Los Pistoleros

Reno, Nevada, United States

Psychobilly path
Psychobilly path

Sunday May 3 2015, 12:00 AM

Los Pistoleros


By Fil Corbitt 


This article was published on 05.09.13.
 
A friend once told me psychobilly was 80percent fashion.
 
I disagreed. Psychobilly, I said, is 80 percentaesthetic—and there’s a big difference. It’s not how the band dresses that matters, it’s how the band creates an atmosphere. Psychobilly has a sort of haunted, fast, carelessly cool aura—a reckless mix of classic punk rock, rockabilly, surf reverb and a B-rated horror movie, both in sound and look.
 
Los Pistoleros, one of Reno’s go-to psychobilly bands, does the genre justice.
 
When I walked into their practice space—a small house on Valley Road—I was told by a gal out front, “It’s the door on the left that says, ’Stay the fuck out.’”
 
I grabbed a handful of the old T-shirt that was functioning as a doorknob and slipped into a bedroom humid with sweat. It felt like they’d been practicing for hours.
 
The band members briefly acknowledged my presence, but immediately jumped into another song, and ran through song after song while I sat on an amp.
 
A small PA system was set up in the room and the speakers tipped over near the pillows on the bed.
 
“This one’s called ’Macabre,’” said Chris Chamberlain, the band’s guitarist and vocalist.
 
They counted into a speedy beat led by the upright bassist, who goes by the name “Andy 86.”
 
The upright bass is another part of that psychobilly aesthetic. The bass has to carry the beat with a rockabilly-like slapping. Psychobilly is a rhythmic music.
 
The drummer, Spencer Eldridge, has the heavy-handedness of a metal drummer, and every crack locked in with the slaps on the bass’s thick strings.
 
Though the drums and bass were the backbone, what seemed to drive the sound is the guitar riffs.
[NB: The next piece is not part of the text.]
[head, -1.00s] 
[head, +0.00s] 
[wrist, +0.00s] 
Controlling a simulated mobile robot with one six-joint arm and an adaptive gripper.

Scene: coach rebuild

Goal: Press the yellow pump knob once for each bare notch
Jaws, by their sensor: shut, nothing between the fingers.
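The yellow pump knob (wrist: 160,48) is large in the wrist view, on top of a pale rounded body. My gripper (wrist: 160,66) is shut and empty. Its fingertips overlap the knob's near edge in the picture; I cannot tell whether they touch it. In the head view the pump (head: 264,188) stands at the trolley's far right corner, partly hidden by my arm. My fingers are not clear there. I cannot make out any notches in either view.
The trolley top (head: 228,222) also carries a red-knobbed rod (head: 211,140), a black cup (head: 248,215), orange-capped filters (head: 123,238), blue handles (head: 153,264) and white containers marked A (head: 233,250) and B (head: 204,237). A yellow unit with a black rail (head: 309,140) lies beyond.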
Guitarist and second vocalist Julio Giraldo dished out solid guitar lines, shooting from the lower strings up to the high notes with ease. He used simple scales to their fullest, and played his role well, complementing, not overshadowing, the rhythm section.
 
Giraldo and Chamberlain swapped lead vocal responsibilities, bouncing between Giraldo’s more refined rock ’n’ roll, croon-like tone and Chamberlain’s scrappy, classic punk shout—similar to the melodic rasp of The Quakes’ Paul Roman.
 
What surprised me most, though, was the tone of the practice. It was obvious they were enjoying it, but they were very serious. Los Pistoleros is a hardworking band.
 
They spent the winter writing a brand new 17-song album, titled Devil in the Mirror, that they hope to release in the fall, and when I asked what shows they had coming up, they seem to have more than one every weekend.
 
“We’re always writing,” said Andy 86, out in front of the house taking a smoke break. “Constantly working.”
 
The effort definitely shows. They play with a dynamic that’s only achieved with a lot of practice. When Andy 86 took a drag from his cigarette, I noticed a black blood blister on his slapping hand.
 
“Yeah, he used to bleed everywhere,” said Chamberlain.
 
“It’s more calloused now,” said Andy 86.
 
My friend’s initial argument—that psychobilly is 80 percent fashion—dismisses the genre as a gimmick. But it’s no more derivative than any other genre—psychobilly just doesn’t go out of its way to hide it. Los Pistoleros and the genre as a whole embrace the elements that created it and produces something honest from them. And that something is damned fun to listen to.